Il s'attire alors les foudres de la Maison Blanche et devient l'objet d'une traque impitoyable avec sa femme Lucy. Heureusement pour eux, leur chemin croisera celui d'un mystérieux hacker qui changera le cours de leur vie et les aidera dans leur combat. Ils se retrouveront au coeur d'une révolution pacifique, la Révolution bleue, capable d'inverser la marche du monde.

Pourquoi nous avoir fait languir deux ans depuis Siècle bleu ?

Si vous avez attendu, ce n'est pas par sadisme de ma part. L’écriture du livre m’a pris près d’un an et l’affinage du livre a nécessité une autre année. J’aurais aimé aller plus vite, mais tout d’abord je n’écris que la nuit (boulot et famille obligent). De plus l’actualité s’étant accélérée, je me suis senti dans l’obligation d’aborder certains thèmes que je réservais pour d’autres tomes. J’espère que les lectrices et des lecteurs trouveront que l'attente était justifiée.

Ombres et Lumières peut-il être lu indépendamment du premier tome ?

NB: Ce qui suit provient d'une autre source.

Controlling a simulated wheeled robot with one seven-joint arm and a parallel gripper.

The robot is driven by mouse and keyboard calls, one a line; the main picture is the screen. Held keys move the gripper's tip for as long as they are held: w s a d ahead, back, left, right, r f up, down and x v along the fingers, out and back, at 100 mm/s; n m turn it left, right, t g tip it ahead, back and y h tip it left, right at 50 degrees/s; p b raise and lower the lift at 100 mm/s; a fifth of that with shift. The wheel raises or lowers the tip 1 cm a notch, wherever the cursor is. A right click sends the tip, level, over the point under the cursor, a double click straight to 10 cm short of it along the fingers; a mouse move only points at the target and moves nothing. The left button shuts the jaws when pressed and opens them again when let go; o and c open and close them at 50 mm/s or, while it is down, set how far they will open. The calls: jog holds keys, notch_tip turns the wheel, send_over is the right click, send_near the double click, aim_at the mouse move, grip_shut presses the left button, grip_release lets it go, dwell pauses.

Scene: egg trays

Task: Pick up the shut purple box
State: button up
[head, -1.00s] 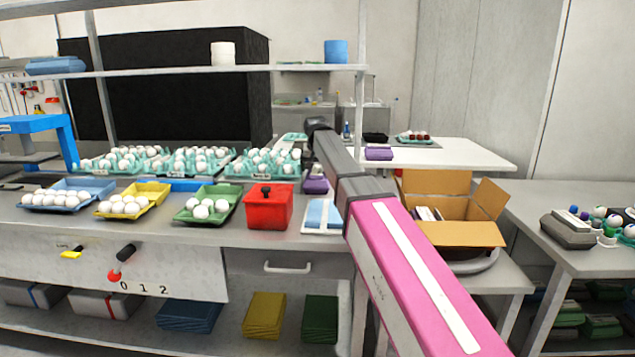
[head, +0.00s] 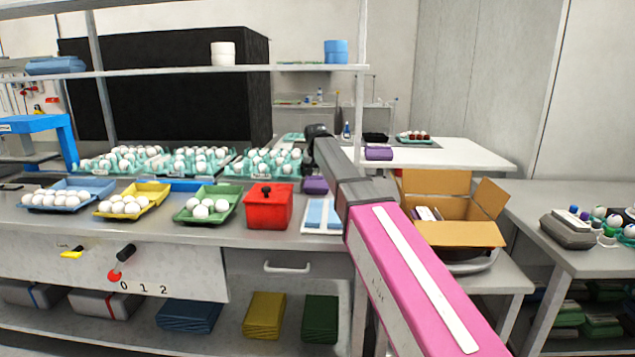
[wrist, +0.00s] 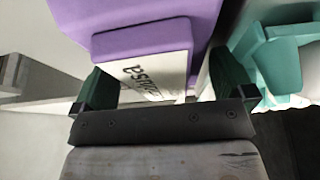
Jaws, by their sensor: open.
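A purple box (wrist: 140,16) fills the top middle of the wrist view, with a white label bearing dark letters on the side nearest me. My gripper (wrist: 163,70) is open, with one dark green finger on each side of the labelled part. I cannot tell whether the fingers touch the box. In the head view a purple box (head: 316,185) shows on the bench right of the teal trays, partly hidden by my arm. My gripper is not clearly visible there. Another purple box (head: 378,153) lies on the white table behind.
A teal egg tray (wrist: 277,55) is close to my right finger in the wrist view. On the bench, a red lidded box (head: 268,212) and a green egg tray (head: 183,217) stand in front. An open cardboard box (head: 460,233) is right of my arm.

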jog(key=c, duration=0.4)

Oui, complètement. Cela a d’ailleurs constitué une grande partie du travail d’affinage. Il était important que les deux livres puissent être lus séparément, même si Ombres et Lumières raconte les 14 jours qui suivent Siècle bleu. Comme l’avait dit à juste titre un critique, le premier tome n'était qu’un prologue, une mise en exposition, non nécessaire à la lecture du second où les concepts fondamentaux sont rappelés.

L’actualité a-t-elle justement été une source d’inspiration ?

Écrire pour moi est un combat et celui-ci s’inscrit dans notre temps, notre siècle, le Siècle bleu. Un combat pour dénoncer, mais surtout pour tenter de décrypter et d’éclairer. L’actualité n’est donc pas véritablement une source d’inspiration mais plutôt un baromètre de l’état de l’humanité. Pendant que j’écrivais la nuit ce second tome, je suivais d’un œil inquiet les catastrophes qui se succédaient : l’échec des négociations sur le climat, le renoncement généralisé sur l’écologie, Fukushima, le franchissement du seuil des 7 milliards d’humains, l’explosion du prix du pétrole, la marée noire de Deepwater Horizon, les tensions nucléaires entre l’Iran et Israël, la faillite des États-nations, l’arrêt de la navette spatiale, le développement effréné du crime organisé et de la prédation financière… Et dans le même temps, je voyais les dirigeants incapables d’endiguer ces phénomènes dont l’humanité était pourtant responsable. Je sentais donc tout ça autour de moi. Si on invente une utopie aujourd’hui et si on veut qu’elle puisse être utile, elle doit tenir compte de ces faits et être plus forte qu’eux. C’est ce que j’ai essayé de faire et cela n’a pas été simple !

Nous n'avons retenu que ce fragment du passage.